The fascinating fact that people get themselves begat 228 times in the Bible is only slightly less impressive than the fact that John Marbeck compiled the first English concordance of the entire Bible over four centuries ago.[1] His work on the concordance got him accused of heresy. This makes the first English list of biblical begats about four hundred years old.[2] His first concordance was destroyed by fire coincidentally with his sentence to die at the stake for heresy so, after his release from a death sentence and pardon, he hit the books again and got the abbreviated version published in 1550. Although Cruden's Preface is a good short history of the Bible Concordance, perhaps the most popular early concordance is ignored in Cruden's summary. Robert F. Herrey's, concordance dated 1578 was bound with the Geneva Bible.[3] The Herrey concordance sets forward three purposes. One purpose seems to set the prooftext goal of his and all later concordances: "I have likewise by themselves placed all, and as many proper and useful English words, as are contained in the same Bible, conducing to the finding out of the most fittest sentences, and best common places, tending to the proving or verifying of any article and doctrine, concerning our Christian faith and Religion, or belonging to any other godly or necessary instruction: so as if thou would understand what is to be learned in the Scriptures touching God or his power, his wisdom, or his love, his mercy, or his truth, his justice, his promises, his plagues, or his punishments" (emphasis mine). Herrey then appends a long list of who can benefit by understanding various doctrines and ideas.

The Marbeck edition and a few later attempts just didn't do the job about two centuries later for Alexander Cruden and neither did any of the other twenty-one earlier attempts described by Cruden in the preface to his concordance, the purpose of which is clear, as he concludes his preface with a prayer: "May those who profess to believe the Scriptures to be a Revelation from GOD, apply themselves to the reading and study of them." Besides, the Bible of Cruden's day was the Authorized or King James Version of 1611, which had never been properly indexed. Early index attempts were just lists of references and didn't include each word in brief context. The old versions had no dictionary either and "significations" or definitions would especially help lay Bible readers who didn't have the benefit of large personal libraries or training for the ministry. And so, after working a little more than a year, Alexander Cruden published A Complete Concordance to the Holy Scriptures of the Old and New Testament in 1738. This concordance is the oldest index continuously in print. People were using it to find Bible passages a generation before the United States declared independence. It is still here in the libraries of the world and Amazon.com after two and a half centuries. A recent search shows that it is still available in at least six editions from four publishers.[4] It is also bound with Bibles and published in electronic form on the Internet.
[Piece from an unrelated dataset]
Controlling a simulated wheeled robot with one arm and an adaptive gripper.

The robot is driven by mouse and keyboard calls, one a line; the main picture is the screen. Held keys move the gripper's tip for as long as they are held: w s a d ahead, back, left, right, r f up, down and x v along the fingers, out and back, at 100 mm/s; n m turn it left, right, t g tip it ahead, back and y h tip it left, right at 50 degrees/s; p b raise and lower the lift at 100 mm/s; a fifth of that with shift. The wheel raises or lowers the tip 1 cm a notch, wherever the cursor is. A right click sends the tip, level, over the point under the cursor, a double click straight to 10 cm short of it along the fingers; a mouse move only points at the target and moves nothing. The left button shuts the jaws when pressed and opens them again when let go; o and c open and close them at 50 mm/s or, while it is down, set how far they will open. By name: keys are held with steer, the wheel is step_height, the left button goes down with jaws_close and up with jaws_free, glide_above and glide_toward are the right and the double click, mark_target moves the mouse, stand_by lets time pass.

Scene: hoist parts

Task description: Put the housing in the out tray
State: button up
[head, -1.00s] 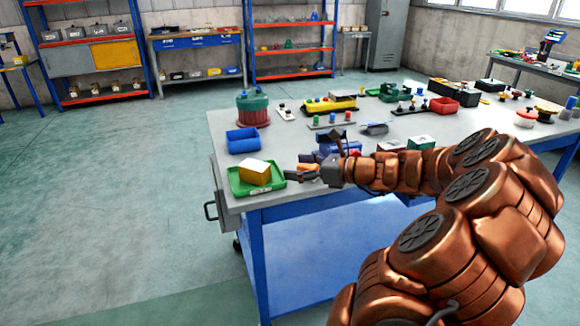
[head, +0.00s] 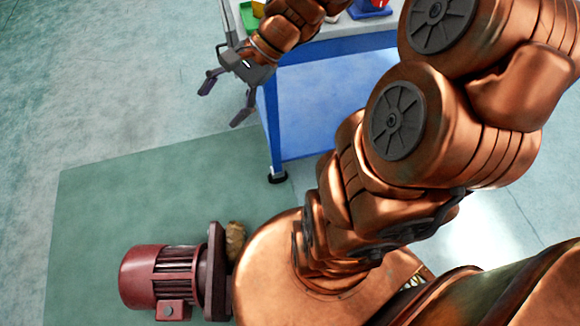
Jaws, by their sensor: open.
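My gripper (head: 221,105) is open and empty, pointing down past the workbench's left end, over the floor. A green tray (head: 248,19) shows partly at the top edge, on the corner of the bench. A yellow block (head: 258,8) shows in the tray, mostly cut off by the frame and my arm. A dark red, ribbed, motor-like body (head: 165,277) with a dark flange lies on the floor mat at lower left, well below my gripper in the picture. I cannot tell from the picture which piece is the housing.
The workbench (head: 330,45) has a blue frame and a leg on a black caster (head: 277,178). A blue piece (head: 370,10) shows at its top edge. A small brown object (head: 235,240) is beside the flange, near my base. The green floor mat (head: 110,200) is otherwise clear.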

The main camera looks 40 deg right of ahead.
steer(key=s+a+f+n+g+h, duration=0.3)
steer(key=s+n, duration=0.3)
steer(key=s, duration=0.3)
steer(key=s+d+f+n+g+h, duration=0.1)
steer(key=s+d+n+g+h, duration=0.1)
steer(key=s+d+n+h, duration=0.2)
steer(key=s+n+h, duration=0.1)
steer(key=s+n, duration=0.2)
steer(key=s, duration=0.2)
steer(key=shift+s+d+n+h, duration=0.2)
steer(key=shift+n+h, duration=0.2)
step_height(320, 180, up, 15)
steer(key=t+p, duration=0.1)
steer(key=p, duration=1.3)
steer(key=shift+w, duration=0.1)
Writers can index as they type these days. Just mark the words and the word processor alphabetizes them into an index, which is compiled as fast as the text is written. So two and a half centuries before technology took over the arduous task of indexing, Alexander Cruden indexed the 773,746 words of the King James Version of the Bible. It was a year and a half from start to printing. He added the Apocrypha later.

We suppose he started where the Bible starts, with Gen 1:1, "In the beginning." If he did, he found 12,674 occurrences of "in" in 9,526 verses. Perhaps he didn't start at the very beginning because he only gives a definition of "in" and then lists references for "in as much." The second word in the Bible is "the." He would have found "the" 64,040 times in 24,127 verses.[5]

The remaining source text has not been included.